1. Add svelte to the peerDependencies section of your package.json
2. Add svelte to the exports section of your package.json with the dist/index.js value
3. Install the svelte-package tool
4. Package your component(s) using the command: npm run svelte-package -i ./src -o ./dist

Packaging does the following:

1. Compiles all .ts files in the src folder into .js in the dist folder (including declaration files and maps if configured in your tsconfig.json)
2. Copies used .svelte files as is - so they can be directly used in other Svelte apps

After that, you can publish your package at npmjs, and your Svelte components will be available for reusing.

9.4) Angular

To be available for reusing, components package must be made in the Angular package format.

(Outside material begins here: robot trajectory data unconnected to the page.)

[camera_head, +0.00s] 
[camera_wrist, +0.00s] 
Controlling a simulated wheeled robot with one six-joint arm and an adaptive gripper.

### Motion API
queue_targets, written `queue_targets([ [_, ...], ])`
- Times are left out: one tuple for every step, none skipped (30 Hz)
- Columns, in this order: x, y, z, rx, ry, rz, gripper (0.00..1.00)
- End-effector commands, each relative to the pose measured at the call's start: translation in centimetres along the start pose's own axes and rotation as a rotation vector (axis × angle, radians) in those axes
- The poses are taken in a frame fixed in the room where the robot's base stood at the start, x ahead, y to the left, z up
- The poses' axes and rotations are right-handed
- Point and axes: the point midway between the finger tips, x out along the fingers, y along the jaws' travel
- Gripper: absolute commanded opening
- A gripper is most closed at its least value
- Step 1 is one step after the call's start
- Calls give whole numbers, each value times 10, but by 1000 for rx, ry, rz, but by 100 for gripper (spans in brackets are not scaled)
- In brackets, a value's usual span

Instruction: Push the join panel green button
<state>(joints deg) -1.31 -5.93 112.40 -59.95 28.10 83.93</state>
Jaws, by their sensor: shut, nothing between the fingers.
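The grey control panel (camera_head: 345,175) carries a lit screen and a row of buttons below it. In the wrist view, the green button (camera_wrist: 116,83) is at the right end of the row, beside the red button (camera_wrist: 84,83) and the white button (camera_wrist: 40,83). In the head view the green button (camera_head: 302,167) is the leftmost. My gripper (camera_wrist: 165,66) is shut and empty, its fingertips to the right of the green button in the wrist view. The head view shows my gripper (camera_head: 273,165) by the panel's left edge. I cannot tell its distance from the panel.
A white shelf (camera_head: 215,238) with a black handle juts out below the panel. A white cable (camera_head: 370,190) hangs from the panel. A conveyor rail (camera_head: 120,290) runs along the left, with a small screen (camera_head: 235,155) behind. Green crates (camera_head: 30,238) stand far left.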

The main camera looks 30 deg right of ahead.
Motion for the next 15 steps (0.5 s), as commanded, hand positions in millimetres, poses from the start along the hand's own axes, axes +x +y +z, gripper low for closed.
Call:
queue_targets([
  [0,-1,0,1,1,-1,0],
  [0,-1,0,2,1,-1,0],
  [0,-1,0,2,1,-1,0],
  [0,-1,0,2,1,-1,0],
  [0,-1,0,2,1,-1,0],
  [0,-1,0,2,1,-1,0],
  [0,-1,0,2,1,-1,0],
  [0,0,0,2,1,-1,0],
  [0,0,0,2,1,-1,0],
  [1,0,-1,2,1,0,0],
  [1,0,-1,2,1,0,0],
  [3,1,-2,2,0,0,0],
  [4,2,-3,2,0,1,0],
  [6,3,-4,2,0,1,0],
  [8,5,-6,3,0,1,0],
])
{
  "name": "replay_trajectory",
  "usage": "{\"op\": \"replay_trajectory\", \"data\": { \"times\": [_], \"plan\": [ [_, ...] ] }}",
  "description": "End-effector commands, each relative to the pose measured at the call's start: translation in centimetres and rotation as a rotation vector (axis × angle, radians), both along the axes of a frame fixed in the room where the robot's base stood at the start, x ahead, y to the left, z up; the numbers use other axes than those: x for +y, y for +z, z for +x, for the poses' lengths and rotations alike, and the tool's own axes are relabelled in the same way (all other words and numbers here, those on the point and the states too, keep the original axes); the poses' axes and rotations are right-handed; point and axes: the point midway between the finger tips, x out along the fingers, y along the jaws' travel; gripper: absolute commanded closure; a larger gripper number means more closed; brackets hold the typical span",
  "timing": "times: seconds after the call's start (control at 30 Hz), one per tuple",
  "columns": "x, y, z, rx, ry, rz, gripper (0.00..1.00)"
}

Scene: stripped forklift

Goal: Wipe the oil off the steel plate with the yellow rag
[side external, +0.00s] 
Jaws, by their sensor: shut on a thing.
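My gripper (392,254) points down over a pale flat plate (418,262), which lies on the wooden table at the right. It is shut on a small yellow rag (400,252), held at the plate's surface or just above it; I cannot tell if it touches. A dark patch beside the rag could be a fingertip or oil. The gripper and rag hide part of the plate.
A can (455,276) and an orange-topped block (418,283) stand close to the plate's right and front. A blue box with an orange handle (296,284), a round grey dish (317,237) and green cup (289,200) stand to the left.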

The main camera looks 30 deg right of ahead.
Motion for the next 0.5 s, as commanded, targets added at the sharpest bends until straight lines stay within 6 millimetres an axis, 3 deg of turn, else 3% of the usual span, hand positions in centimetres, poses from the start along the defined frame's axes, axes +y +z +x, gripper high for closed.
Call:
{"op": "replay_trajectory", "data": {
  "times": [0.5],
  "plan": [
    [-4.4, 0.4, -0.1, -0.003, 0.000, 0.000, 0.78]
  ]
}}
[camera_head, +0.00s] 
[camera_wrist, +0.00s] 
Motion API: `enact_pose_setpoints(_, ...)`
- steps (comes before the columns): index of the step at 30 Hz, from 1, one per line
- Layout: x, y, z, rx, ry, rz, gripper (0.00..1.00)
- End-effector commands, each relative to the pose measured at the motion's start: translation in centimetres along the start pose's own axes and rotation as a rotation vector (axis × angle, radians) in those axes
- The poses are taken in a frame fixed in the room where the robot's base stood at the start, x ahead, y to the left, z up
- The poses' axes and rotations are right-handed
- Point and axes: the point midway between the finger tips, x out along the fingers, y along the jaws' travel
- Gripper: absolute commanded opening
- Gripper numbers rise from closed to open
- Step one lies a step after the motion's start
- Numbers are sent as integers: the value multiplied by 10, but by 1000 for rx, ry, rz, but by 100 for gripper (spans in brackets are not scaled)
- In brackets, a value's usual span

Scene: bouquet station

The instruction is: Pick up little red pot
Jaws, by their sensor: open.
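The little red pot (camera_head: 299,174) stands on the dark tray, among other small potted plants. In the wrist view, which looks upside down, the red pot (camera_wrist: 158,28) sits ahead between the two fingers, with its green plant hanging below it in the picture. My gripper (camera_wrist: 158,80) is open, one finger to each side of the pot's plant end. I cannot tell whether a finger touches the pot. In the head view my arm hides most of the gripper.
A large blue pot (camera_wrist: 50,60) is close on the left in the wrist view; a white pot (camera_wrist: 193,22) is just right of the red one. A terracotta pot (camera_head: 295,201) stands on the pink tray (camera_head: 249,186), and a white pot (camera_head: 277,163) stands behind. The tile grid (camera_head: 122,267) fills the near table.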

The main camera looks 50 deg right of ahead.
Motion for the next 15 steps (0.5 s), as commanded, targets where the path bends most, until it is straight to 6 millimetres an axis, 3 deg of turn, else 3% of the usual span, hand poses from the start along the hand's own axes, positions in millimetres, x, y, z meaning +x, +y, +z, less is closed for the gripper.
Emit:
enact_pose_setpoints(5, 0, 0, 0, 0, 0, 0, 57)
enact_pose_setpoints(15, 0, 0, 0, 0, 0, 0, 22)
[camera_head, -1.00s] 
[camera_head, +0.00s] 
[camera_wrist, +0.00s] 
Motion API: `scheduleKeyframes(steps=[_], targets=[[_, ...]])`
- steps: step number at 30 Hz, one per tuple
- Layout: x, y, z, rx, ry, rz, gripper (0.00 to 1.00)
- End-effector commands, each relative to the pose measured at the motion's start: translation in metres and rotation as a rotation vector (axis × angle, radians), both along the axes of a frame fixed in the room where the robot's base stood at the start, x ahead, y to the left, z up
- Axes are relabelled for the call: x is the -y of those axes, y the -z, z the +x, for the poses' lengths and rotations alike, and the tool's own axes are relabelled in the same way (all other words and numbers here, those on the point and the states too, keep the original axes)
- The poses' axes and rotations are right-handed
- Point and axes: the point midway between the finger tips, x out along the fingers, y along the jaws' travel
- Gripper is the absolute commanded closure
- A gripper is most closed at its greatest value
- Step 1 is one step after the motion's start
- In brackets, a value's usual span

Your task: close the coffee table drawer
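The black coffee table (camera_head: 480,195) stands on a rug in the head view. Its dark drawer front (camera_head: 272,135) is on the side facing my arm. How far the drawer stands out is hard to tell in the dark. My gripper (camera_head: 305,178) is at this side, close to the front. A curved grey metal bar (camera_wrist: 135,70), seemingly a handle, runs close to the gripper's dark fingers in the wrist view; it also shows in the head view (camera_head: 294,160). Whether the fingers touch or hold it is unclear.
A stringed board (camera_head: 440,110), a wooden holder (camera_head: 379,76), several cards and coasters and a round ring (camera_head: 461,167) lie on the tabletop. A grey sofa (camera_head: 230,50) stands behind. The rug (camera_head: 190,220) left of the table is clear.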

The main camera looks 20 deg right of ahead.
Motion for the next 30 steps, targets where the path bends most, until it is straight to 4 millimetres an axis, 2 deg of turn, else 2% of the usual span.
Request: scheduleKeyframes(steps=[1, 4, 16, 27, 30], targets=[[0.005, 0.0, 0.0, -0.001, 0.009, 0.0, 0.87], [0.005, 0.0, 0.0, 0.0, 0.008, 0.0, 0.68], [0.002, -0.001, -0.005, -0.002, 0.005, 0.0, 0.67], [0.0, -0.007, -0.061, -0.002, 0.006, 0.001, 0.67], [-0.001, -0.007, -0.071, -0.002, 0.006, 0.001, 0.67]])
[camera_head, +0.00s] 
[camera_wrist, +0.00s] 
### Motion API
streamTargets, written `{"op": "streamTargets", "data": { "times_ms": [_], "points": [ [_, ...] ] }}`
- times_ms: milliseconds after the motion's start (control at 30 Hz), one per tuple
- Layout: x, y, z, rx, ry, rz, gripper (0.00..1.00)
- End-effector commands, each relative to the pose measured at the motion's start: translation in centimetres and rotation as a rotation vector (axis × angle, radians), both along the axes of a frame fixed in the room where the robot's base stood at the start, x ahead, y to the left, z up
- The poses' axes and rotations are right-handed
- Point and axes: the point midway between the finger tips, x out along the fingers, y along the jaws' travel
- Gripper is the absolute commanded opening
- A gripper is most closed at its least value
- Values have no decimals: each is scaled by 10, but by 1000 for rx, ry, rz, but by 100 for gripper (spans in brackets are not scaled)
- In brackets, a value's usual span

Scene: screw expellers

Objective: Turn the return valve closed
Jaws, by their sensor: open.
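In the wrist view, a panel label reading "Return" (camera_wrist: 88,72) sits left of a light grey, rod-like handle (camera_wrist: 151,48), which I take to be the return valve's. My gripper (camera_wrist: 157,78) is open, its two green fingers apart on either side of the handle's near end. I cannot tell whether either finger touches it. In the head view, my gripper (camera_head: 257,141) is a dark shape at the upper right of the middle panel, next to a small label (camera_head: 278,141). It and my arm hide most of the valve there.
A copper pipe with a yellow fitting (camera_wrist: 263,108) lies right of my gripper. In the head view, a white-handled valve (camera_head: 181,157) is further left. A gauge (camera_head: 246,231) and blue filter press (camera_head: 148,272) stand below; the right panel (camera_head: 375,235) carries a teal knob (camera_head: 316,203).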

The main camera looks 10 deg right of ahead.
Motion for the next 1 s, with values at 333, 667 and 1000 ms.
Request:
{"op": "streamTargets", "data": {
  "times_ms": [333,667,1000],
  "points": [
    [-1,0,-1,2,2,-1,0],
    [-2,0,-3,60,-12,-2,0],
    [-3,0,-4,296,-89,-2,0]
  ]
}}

Using the official ng-packagr:

1. Add @angular/core to the peerDependencies section of your package.json
2. Install the ng-packagr tool
3. Create ng-package.json file - Angular library configuration file with the following content: {"$schema": "./node_modules/ng-packagr/ng-package.schema.json"}
4. Add component exports to the src/public_api.ts file (a custom entry can be configured in the config)
5. Package your component(s) using the command: ng-packagr -p ng-package.json

Packaging does the following:

1. Compiles all .ts files in the src folder into fesm2022/{package-name}.mjs in the dist folder ( including declaration files and maps if configured in your tsconfig.json)
2. Copies your package.json to the dist folder and customizes the exports section

After that, you can publish your package from the dist folder at npmjs, and your Angular components will be available for reusing.